> WORK REQUIRED
Quote, without change, all of the lines that follow.

------ DATA LINES

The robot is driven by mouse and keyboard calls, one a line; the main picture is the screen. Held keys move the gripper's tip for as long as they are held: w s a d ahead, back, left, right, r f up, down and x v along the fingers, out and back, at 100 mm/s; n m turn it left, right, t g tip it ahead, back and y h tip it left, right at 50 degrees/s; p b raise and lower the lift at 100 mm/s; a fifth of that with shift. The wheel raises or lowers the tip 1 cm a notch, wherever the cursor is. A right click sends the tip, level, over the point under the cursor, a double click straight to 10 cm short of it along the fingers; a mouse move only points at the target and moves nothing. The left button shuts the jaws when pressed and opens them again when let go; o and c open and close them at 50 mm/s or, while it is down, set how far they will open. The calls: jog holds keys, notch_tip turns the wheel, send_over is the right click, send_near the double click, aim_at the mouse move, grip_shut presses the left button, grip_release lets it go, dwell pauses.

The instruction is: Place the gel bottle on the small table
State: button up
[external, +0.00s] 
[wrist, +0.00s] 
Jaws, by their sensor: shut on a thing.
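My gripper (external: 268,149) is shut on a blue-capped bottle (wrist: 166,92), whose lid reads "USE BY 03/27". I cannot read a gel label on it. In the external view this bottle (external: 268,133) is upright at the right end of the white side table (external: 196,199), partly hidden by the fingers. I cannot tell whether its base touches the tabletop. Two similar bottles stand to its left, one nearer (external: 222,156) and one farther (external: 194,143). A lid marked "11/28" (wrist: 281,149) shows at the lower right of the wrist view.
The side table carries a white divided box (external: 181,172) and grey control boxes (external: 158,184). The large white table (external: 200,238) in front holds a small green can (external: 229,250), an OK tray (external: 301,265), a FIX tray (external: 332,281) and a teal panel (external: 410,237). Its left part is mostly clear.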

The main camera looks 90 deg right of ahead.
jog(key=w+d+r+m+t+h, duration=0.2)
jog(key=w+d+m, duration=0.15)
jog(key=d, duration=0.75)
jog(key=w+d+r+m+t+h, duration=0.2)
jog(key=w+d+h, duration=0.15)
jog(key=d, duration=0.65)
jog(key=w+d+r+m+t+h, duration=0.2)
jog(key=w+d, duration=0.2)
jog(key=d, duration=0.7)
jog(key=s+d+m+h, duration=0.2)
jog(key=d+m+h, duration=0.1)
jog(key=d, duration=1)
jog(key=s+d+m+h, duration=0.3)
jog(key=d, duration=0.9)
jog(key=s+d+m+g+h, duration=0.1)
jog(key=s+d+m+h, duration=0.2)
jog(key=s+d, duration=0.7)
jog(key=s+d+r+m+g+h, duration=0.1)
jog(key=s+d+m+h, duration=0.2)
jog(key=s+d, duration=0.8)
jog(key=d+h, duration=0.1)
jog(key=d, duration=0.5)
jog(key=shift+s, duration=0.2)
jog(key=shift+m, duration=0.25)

------------

> RESPONSE
The robot is driven by mouse and keyboard calls, one a line; the main picture is the screen. Held keys move the gripper's tip for as long as they are held: w s a d ahead, back, left, right, r f up, down and x v along the fingers, out and back, at 100 mm/s; n m turn it left, right, t g tip it ahead, back and y h tip it left, right at 50 degrees/s; p b raise and lower the lift at 100 mm/s; a fifth of that with shift. The wheel raises or lowers the tip 1 cm a notch, wherever the cursor is. A right click sends the tip, level, over the point under the cursor, a double click straight to 10 cm short of it along the fingers; a mouse move only points at the target and moves nothing. The left button shuts the jaws when pressed and opens them again when let go; o and c open and close them at 50 mm/s or, while it is down, set how far they will open. The calls: jog holds keys, notch_tip turns the wheel, send_over is the right click, send_near the double click, aim_at the mouse move, grip_shut presses the left button, grip_release lets it go, dwell pauses.

The instruction is: Place the gel bottle on the small table
State: button up
[external, +0.00s] 
[wrist, +0.00s] 
Jaws, by their sensor: shut on a thing.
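My gripper (external: 268,149) is shut on a blue-capped bottle (wrist: 166,92), whose lid reads "USE BY 03/27". I cannot read a gel label on it. In the external view this bottle (external: 268,133) is upright at the right end of the white side table (external: 196,199), partly hidden by the fingers. I cannot tell whether its base touches the tabletop. Two similar bottles stand to its left, one nearer (external: 222,156) and one farther (external: 194,143). A lid marked "11/28" (wrist: 281,149) shows at the lower right of the wrist view.
The side table carries a white divided box (external: 181,172) and grey control boxes (external: 158,184). The large white table (external: 200,238) in front holds a small green can (external: 229,250), an OK tray (external: 301,265), a FIX tray (external: 332,281) and a teal panel (external: 410,237). Its left part is mostly clear.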

The main camera looks 90 deg right of ahead.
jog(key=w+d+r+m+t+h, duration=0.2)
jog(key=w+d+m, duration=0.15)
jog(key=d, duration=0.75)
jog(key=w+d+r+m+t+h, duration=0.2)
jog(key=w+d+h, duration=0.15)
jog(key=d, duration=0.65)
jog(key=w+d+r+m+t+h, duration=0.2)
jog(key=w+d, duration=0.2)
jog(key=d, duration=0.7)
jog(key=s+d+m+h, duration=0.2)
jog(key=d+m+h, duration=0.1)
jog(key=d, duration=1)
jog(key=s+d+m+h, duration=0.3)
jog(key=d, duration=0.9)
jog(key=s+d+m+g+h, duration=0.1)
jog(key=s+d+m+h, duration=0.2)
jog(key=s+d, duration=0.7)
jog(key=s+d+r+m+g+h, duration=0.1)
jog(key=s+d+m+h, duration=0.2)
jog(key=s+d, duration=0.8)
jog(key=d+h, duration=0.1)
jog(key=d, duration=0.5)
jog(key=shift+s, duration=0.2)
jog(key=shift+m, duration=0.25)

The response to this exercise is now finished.